This report presents results of inventory of the administrative structure of UNSW Estate Management (EM), software used, datasets and their content. The study was completed via interviews with employees of EM, and by examination of several datasets provided by Facility Management (FM) department.
The finding can be summarised and considered for PIM as follows:
- Different departments/institutions have their own preferred software package and are reluctant to shape the information with other departments/institutions. When needed information is shared via flies.
- The current spatial information is managed in several commercial packages without a unified data model. Each geospatial domain has its own description of information, even though many relate to the same physical entities or assets.
- The names, geometric representations, spatial dimensions (2D and 3D) and the attributes of the same physical objects vary between the different systems.
- Many of the datasets are in local coordinate systems (i.e. BIMs and Archibus floor plans), i.e. they are not geo-referenced.

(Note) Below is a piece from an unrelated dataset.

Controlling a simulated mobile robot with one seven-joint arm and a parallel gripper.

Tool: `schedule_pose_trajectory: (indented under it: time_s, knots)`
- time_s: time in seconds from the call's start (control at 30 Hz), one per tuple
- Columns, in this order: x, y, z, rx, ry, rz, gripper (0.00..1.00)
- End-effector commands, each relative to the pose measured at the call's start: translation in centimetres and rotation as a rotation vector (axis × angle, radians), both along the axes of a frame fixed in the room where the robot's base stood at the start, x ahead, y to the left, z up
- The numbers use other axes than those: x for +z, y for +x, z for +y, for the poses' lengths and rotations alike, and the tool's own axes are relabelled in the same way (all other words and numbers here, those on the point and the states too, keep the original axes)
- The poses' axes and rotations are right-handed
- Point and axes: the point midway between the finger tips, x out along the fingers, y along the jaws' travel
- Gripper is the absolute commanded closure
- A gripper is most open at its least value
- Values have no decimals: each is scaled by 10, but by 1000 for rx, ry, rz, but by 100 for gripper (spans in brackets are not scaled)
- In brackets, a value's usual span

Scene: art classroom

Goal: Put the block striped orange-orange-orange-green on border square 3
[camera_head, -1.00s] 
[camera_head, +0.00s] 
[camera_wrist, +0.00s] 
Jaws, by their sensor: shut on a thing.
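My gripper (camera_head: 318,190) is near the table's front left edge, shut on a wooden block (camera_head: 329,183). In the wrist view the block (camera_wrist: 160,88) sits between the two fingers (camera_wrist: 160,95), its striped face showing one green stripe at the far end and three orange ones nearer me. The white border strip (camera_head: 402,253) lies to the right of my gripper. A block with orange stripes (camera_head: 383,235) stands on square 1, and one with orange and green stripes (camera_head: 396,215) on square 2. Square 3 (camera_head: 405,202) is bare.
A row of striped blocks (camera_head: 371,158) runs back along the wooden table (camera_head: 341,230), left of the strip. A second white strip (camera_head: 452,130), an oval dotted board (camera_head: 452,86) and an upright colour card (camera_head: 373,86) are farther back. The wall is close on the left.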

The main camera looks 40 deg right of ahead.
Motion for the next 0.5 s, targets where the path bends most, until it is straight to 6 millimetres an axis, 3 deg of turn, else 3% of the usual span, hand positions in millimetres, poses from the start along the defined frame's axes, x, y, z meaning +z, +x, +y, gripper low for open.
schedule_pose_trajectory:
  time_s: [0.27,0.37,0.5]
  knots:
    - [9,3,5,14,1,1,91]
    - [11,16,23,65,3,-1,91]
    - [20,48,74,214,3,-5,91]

- The terrain is not considered in any of the software packages. Even when 3D objects are maintained, they are located on a horizontal plane. A terrain model when available is seen as one individual object. Streets, buildings, stairs, etc. are not integrated in the terrain. The depth of underground utility networks is relative to the surface, but is not maintained with x,y,z coordinates.
- Topology, or validity, of objects is not maintained in any of the datasets.
- There is no protocol for data exchange between different software packages. The exchange is based on files, which often leads to loss of data (e.g. attributes).
- There is no clear procedure for data update and management of temporal objects. Procedures, when exist, are manual and time-consuming.